#### The exercise:
Gather up all lines that carry the word "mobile".

#### Dataset:
※ ※ ※

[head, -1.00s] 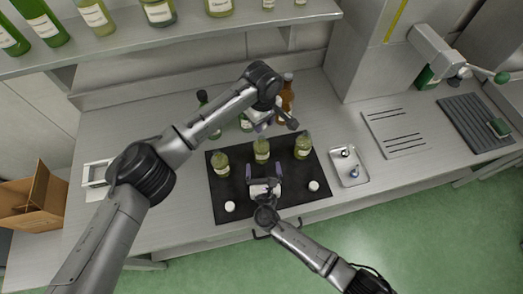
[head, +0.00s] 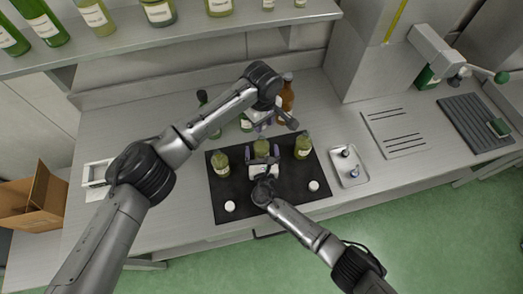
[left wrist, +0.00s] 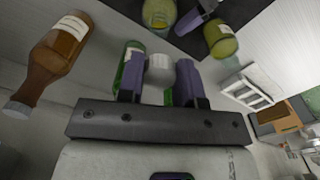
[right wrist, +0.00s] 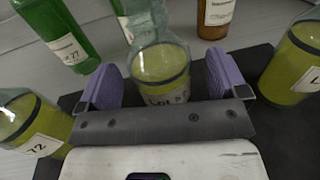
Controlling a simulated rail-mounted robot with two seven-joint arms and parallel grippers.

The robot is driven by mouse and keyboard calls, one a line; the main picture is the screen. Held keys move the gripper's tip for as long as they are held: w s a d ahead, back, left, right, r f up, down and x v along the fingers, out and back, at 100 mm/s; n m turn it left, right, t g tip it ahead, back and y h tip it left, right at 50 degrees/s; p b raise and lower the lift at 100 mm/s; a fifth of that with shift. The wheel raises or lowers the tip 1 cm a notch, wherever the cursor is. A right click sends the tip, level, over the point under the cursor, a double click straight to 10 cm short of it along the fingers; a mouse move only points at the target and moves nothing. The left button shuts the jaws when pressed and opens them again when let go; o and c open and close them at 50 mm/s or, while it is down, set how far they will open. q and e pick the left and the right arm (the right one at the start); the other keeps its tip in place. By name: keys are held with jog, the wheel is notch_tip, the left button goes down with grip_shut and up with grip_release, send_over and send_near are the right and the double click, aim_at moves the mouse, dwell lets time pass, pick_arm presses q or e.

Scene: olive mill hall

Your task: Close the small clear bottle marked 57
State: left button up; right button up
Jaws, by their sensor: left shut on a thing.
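Three small clear bottles with yellow-green liquid stand uncapped on the dark mat (head: 285,195). The middle bottle (head: 261,148) has a label partly hidden in the right wrist view (right wrist: 162,68); it seems to start "LOT 5". The left bottle (head: 220,166) shows "72" in the right wrist view (right wrist: 40,135); the right bottle's (head: 303,147) number is unclear. My right gripper (head: 263,158) is open, its fingers on both sides of the middle bottle with gaps. My left gripper (left wrist: 160,75) is shut on a white cap (left wrist: 159,66), behind and above the middle bottle.
Two white caps (head: 230,206) (head: 314,186) lie on the mat's front part. Green bottles (head: 208,112) and an amber bottle (head: 287,92) stand behind the mat. A metal tray (head: 349,168) with small items is to the right. A bottle shelf (head: 170,43) overhangs the back.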

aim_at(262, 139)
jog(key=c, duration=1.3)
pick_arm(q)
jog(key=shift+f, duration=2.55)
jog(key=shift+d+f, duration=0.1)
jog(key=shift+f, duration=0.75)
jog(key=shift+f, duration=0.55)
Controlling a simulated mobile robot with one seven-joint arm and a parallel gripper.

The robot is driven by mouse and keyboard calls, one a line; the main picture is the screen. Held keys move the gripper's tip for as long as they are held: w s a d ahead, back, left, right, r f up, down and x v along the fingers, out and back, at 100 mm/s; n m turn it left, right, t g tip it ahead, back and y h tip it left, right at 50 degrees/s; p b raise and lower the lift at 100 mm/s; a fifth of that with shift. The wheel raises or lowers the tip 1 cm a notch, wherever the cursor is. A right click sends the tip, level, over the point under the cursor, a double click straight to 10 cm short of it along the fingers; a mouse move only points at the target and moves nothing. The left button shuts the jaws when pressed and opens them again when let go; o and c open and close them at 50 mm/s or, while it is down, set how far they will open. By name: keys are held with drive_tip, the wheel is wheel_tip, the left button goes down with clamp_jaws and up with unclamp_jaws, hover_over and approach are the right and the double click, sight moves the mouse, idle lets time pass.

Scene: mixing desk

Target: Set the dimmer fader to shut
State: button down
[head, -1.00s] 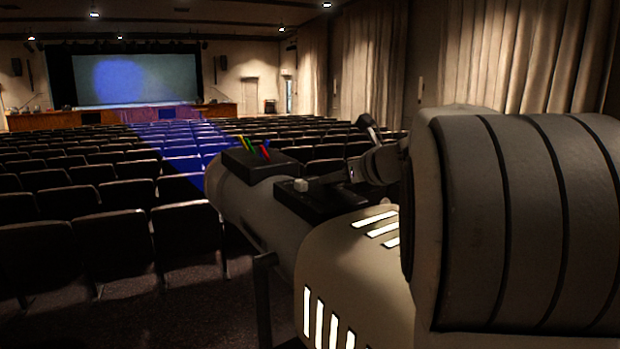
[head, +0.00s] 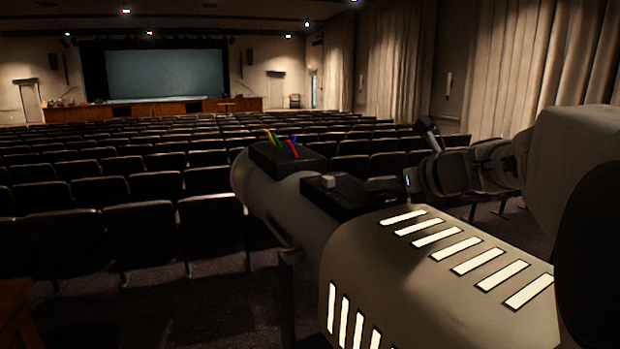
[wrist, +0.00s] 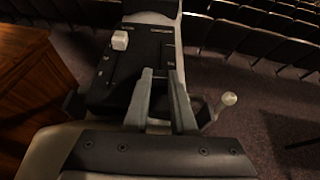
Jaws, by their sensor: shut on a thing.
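A pale spotlight body (head: 440,268) carries a black control panel (head: 334,196), which also shows in the wrist view (wrist: 105,95). A white knob (head: 328,181) sits on the panel's far left slot in the wrist view (wrist: 120,40). My gripper (head: 397,183) is low over the near right part of the panel. In the wrist view, my gripper (wrist: 162,85) has its two fingers close around the near end of the right-hand slot. The dimmer fader's cap is mostly hidden between them. The stage screen (head: 165,75) shows no blue light.
A black box with coloured levers (head: 287,150) stands farther along the spotlight. A round-ended handle (wrist: 229,98) sticks out at the right. Wooden furniture (wrist: 30,90) is at the left. Rows of dark seats (head: 140,230) fill the hall ahead.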

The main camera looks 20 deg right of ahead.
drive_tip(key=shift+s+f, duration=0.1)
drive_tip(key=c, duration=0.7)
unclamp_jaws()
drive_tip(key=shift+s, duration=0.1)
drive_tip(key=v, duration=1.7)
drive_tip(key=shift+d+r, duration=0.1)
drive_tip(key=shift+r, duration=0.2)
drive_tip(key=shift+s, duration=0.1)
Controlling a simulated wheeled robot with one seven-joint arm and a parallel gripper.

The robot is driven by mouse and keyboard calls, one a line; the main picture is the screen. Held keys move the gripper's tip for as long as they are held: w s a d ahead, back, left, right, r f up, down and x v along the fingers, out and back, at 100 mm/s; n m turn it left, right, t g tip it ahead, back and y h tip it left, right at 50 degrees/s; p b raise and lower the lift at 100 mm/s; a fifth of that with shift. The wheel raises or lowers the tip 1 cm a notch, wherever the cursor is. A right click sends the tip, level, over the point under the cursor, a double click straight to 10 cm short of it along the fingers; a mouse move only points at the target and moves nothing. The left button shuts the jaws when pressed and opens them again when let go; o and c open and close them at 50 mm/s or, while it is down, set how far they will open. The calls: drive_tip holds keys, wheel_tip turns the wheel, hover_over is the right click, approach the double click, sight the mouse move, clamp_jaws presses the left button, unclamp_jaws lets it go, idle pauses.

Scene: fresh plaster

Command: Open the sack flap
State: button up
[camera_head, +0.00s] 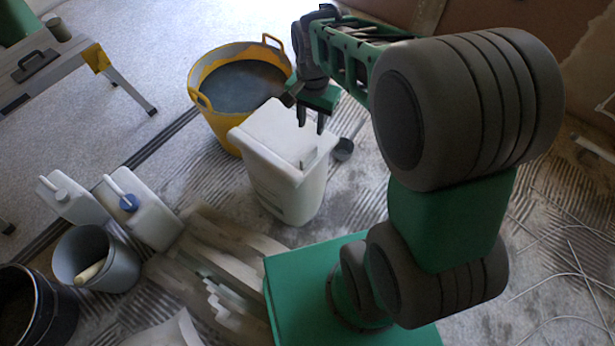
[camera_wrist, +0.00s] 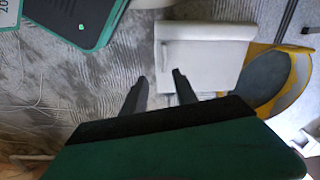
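The sack (camera_head: 283,184) is a white, upright, box-like bag standing on the floor near the middle of the head view. Its flap (camera_head: 275,128) is a pale panel that lies over the top and looks closed, with a small tab near the front right edge. In the wrist view the sack's flap (camera_wrist: 205,62) shows beyond the fingers, up and to the right. My gripper (camera_head: 311,121) is over the right part of the sack's top. Its two fingers (camera_wrist: 158,80) are apart with nothing between them. Whether the fingertips touch the flap cannot be told.
A yellow tub (camera_head: 199,118) with grey contents stands close behind the sack. White jugs (camera_head: 150,217) and a grey bucket (camera_head: 117,272) with a roller-like thing in it stand at left. A dark bucket (camera_head: 62,310) is at lower left, and a workbench (camera_head: 85,62) is at upper left.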

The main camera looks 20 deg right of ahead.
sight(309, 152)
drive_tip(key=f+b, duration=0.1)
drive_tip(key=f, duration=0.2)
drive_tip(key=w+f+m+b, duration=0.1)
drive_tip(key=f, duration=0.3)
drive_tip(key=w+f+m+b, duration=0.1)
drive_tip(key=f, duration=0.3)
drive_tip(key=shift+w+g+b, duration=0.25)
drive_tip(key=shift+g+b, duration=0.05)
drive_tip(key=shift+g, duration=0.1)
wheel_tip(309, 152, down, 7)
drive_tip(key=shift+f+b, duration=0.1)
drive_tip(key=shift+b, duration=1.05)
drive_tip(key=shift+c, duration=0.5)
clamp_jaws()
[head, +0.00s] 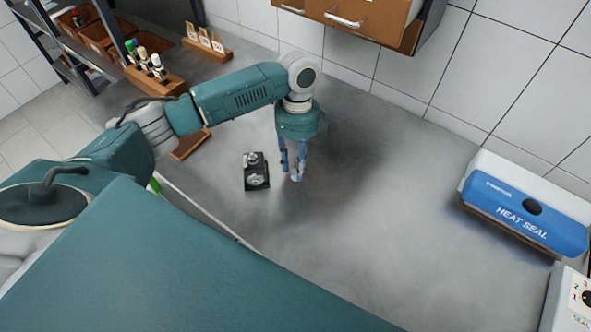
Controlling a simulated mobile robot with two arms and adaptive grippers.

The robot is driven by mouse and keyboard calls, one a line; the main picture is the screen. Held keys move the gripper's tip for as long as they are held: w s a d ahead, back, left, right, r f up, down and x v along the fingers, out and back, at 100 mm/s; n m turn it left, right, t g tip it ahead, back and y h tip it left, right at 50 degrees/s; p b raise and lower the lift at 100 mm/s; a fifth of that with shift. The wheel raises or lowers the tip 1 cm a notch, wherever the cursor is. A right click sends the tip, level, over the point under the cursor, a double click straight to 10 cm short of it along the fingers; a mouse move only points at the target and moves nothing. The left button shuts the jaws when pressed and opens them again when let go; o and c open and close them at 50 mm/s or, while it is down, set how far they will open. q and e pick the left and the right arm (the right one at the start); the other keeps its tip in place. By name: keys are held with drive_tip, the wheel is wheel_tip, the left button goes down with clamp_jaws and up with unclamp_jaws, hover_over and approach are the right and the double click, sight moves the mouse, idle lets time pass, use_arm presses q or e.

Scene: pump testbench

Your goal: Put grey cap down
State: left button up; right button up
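My left gripper (291,174) points down over the grey worktop, close to the right side of a small black block. The black block (265,182) lies on the worktop with small silver-grey round parts on top. I cannot tell whether one of these parts is the grey cap; it is too small to make out. My right gripper is not in view.
A blue heat sealer (528,215) stands at the right, with a control box (572,303) below it. Wooden holders (153,82) with bottles stand at the back left. A drawer cabinet (365,22) hangs at the back. The worktop's middle and right (390,220) are clear.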

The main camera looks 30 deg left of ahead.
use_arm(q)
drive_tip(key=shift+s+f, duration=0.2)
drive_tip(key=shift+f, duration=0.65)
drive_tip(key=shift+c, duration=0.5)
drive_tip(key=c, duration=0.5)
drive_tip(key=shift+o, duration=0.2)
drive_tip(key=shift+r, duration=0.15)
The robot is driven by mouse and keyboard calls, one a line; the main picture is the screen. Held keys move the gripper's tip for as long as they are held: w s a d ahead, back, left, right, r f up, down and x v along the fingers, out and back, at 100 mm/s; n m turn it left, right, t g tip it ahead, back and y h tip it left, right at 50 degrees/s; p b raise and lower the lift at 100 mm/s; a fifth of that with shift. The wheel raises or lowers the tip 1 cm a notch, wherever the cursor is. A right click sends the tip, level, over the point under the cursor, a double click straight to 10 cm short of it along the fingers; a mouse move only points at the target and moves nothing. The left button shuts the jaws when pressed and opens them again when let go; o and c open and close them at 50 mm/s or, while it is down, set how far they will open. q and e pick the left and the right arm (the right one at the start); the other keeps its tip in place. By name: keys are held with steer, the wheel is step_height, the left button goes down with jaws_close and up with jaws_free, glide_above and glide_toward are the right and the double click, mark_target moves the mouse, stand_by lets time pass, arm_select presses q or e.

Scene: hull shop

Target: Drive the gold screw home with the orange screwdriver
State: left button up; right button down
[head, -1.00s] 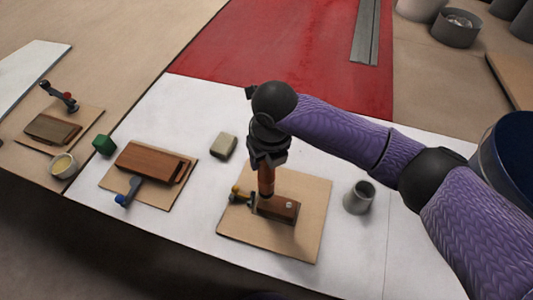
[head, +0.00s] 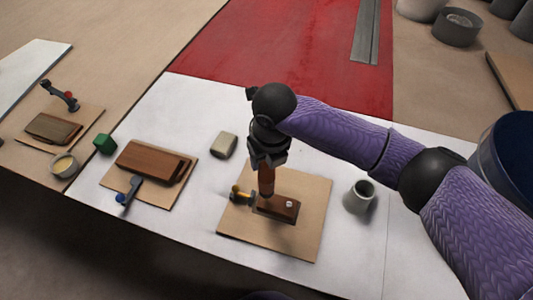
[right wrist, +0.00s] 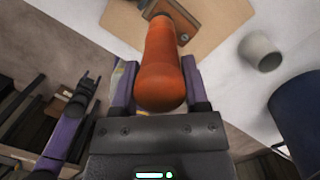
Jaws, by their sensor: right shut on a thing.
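The orange screwdriver (head: 267,180) stands upright over the brown block (head: 284,210), and its handle fills the middle of the right wrist view (right wrist: 162,70). My right gripper (head: 266,160) is shut on the handle from above; its fingers flank the handle in the right wrist view (right wrist: 160,85). The block lies on a tan board. A pale screw head (head: 290,204) shows on the block, right of the screwdriver. The screwdriver's tip and whatever is under it are hidden, and I cannot make out the gold screw. My left gripper (right wrist: 83,90) is small and dark in the right wrist view.
A grey cup (head: 359,196) stands right of the tan board (head: 310,235). A beige block (head: 224,145), a green cube (head: 104,144) and another board with a blue-ended clamp (head: 128,192) lie left.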

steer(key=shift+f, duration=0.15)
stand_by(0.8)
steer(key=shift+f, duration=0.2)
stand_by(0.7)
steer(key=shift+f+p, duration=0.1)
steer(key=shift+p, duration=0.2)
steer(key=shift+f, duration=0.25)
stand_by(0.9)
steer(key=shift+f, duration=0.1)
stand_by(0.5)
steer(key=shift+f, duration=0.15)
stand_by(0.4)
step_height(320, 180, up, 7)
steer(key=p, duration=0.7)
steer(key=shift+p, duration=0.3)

※ ※ ※

#### Finished task:
Controlling a simulated mobile robot with one seven-joint arm and a parallel gripper.
Controlling a simulated mobile robot with two arms and adaptive grippers.

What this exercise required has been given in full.